Of course, the last time the Giants won the World Series, they played their home games 3,000-miles east of Pac Bell Park. San Francisco fans have been waiting for a winner longer than they've been following the Grateful Dead.

Bay Area residents were not Giants fans in 1954 - they wouldn't become Giants fans for another four years. But they knew Willie Mays - and they knew about 'the catch'.

'The catch' was as miraculous as it was historic. Probably the greatest in World Series history. And probably the reason the Giants beat the heavily favored Indians in the '54 World Series. A Cleveland team that set a regular season record with 111 wins.
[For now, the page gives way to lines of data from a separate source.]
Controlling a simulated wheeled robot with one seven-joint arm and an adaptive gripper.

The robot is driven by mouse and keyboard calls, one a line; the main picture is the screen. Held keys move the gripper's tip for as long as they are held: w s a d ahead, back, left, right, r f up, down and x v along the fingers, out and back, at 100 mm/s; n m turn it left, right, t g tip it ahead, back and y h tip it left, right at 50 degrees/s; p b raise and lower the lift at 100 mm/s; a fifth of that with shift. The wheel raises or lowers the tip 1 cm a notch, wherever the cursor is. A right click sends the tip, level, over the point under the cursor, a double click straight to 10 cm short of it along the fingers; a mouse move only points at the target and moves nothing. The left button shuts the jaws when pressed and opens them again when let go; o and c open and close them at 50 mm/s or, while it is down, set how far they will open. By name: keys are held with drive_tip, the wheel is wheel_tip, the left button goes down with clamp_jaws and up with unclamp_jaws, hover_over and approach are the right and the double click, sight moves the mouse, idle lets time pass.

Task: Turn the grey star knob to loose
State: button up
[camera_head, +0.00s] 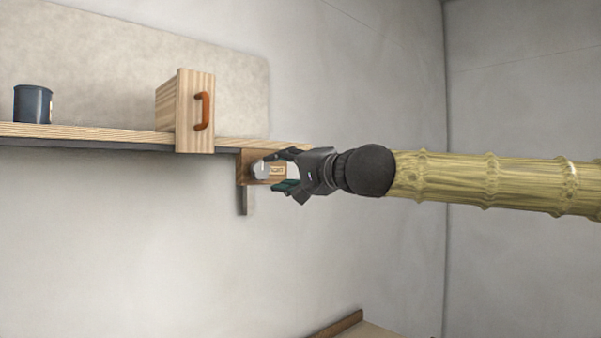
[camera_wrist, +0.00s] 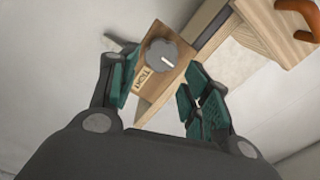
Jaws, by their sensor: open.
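The grey star knob (camera_head: 260,170) sits on a small wooden block (camera_head: 245,168) under the right end of the shelf. In the wrist view the knob (camera_wrist: 163,60) shows a lobed rim and a short white mark pointing right. A label (camera_wrist: 142,79) with small dark lettering is on the block beside the knob; I cannot read it surely. My gripper (camera_head: 281,171) is open in front of the block, with its fingers to either side of the knob's line. In the wrist view the knob lies beyond the open fingers, seemingly untouched.
The shelf (camera_head: 85,134) runs along the wall above the knob. A wooden box (camera_head: 195,110) with an orange handle (camera_head: 203,111) stands on it, and a dark blue cup (camera_head: 33,104) is at the far left. A wooden edge (camera_head: 340,325) shows at the bottom. Space below the shelf is clear.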

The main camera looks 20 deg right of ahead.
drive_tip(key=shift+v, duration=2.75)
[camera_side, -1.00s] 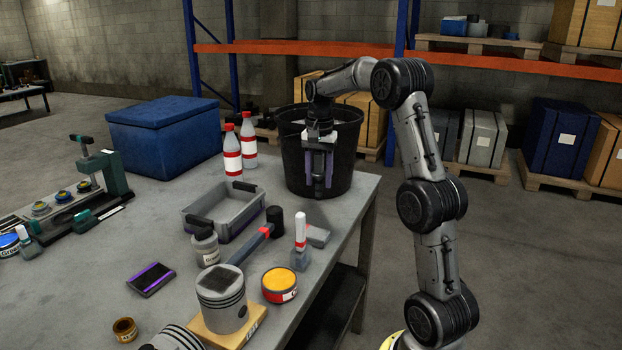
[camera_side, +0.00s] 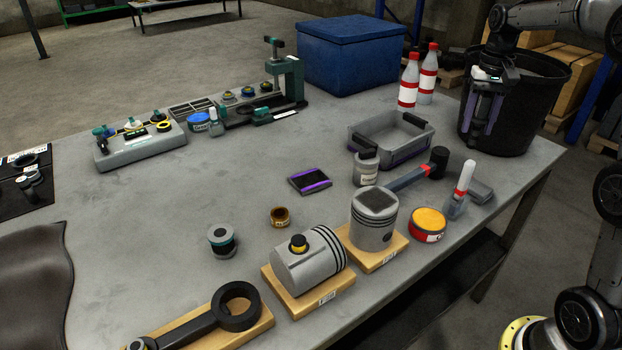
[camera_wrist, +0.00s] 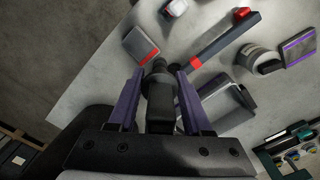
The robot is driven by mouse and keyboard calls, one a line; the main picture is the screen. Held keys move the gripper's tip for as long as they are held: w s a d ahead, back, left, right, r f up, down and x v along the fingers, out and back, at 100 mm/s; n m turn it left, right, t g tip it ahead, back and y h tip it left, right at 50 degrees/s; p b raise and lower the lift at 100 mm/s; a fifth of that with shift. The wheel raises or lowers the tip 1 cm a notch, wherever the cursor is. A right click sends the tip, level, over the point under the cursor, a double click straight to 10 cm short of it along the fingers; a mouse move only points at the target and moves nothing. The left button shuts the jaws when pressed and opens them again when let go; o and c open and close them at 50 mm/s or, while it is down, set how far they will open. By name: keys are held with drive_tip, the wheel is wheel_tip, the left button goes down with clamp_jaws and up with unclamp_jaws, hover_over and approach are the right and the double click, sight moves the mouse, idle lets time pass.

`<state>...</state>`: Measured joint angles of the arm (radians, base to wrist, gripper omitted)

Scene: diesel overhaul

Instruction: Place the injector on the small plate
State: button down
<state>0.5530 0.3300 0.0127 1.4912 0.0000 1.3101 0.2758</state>
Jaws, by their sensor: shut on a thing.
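My gripper (camera_side: 481,118) hangs pointing down in front of the black bin at the table's far right corner. Its purple-edged fingers are shut on a dark, slim part, the injector, which also shows between the fingers in the wrist view (camera_wrist: 158,92). The injector points down and is clear of the tabletop as far as I can tell; its lower end is partly hidden by the fingers. A small flat dark plate with purple edges (camera_side: 310,181) lies on the table left of the grey tray, well away from my gripper. It shows at the upper right of the wrist view (camera_wrist: 299,46).
Two bottles (camera_side: 409,82) stand behind. Pistons on wooden boards (camera_side: 307,265) line the front edge.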

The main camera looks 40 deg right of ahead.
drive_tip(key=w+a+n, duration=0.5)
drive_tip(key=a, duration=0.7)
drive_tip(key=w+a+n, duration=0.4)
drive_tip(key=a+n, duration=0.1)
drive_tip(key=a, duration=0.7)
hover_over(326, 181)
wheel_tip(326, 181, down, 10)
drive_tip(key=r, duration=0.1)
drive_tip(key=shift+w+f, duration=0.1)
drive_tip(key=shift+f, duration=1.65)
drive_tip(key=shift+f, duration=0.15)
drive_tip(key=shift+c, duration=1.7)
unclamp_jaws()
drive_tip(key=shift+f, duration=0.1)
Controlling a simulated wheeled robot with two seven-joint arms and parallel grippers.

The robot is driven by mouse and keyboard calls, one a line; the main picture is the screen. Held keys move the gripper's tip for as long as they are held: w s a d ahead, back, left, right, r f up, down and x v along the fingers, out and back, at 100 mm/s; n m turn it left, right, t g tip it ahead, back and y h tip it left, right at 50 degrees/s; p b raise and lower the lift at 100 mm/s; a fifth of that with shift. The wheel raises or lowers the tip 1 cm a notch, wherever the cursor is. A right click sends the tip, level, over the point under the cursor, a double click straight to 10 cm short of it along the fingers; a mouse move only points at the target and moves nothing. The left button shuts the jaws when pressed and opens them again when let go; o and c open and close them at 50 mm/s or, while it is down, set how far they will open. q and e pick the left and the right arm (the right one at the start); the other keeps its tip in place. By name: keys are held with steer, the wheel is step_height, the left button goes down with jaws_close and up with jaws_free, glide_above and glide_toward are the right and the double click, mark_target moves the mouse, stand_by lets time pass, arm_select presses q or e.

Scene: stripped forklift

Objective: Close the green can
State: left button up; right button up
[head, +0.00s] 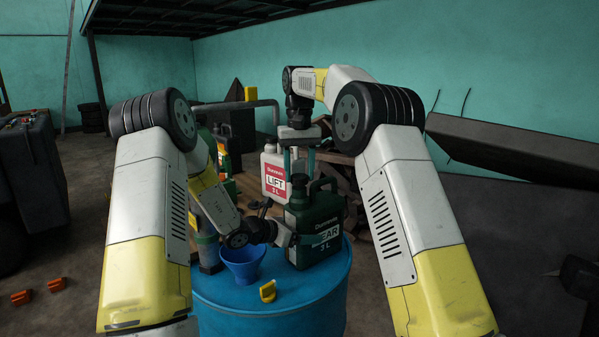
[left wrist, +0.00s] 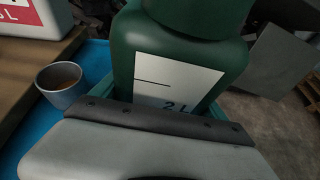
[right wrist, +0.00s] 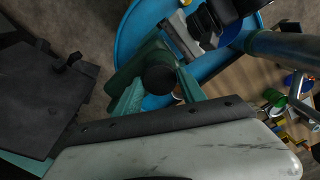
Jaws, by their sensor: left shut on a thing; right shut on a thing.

It was the eighth inning of game one, the score was tied at two and the Indians had two men on base with Vic Wertz at bat. Wertz, who hit .500 for the series, drove the ball to deep center field and Willie Mays – the 1954 NL MVP - gave chase. 440-feet from home plate, he made an unbelievable over-the-shoulder catch that kept the Indians from scoring.

'The catch' stunned the Indians and they never recovered. The Giants won the game in ten innings and took the series in four straight. It would be the Giants' last world championship.

(Such a feat will never be duplicated because there will never be another center fielder like Willie Mays. And because there will never be another ballpark where a ball hit 440-feet will be playable).

It may have happened forty-eight years ago. And it may have happened at the Polo Grounds in New York. But it's just the kind of heroics that Giants fans expect from their future Hall of Famer. Talk about pressure.

If Bonds doesn't do the impossible; if he doesn't make the play that turns this series in favor of the Giants; then he may as well let a routine ground ball roll between his legs and start looking for a potato farm somewhere outside of Boise.

Because he'll become the 'yea, but' guy. When he hits his forty-eighth home run next year to pass Willie Mays on the all-time list, they'll say "yea, but he couldn't win the World Series". And they'll say the same when he passes Ruth and again when he passes Aaron.

When he wins his fifth or sixth MVP award: "yea, but…". And when they announce his name in Cooperstown, there it'll be again: "yea, but…".

They won't say "yea, but he was a jerk". Or "yea, but he didn't get along with his teammates or the media". Fans can forgive that. Fans will forget that. But they won't forgive him if he doesn't bring a championship to San Francisco - and they won't forget.

Barry Bonds got what he wanted – he made it to the World Series. All that remains to be seen is whether he will be the eternal hero or the infernal goat. For a baseball player of Bonds' stature, the latter is much worse than not getting there at all.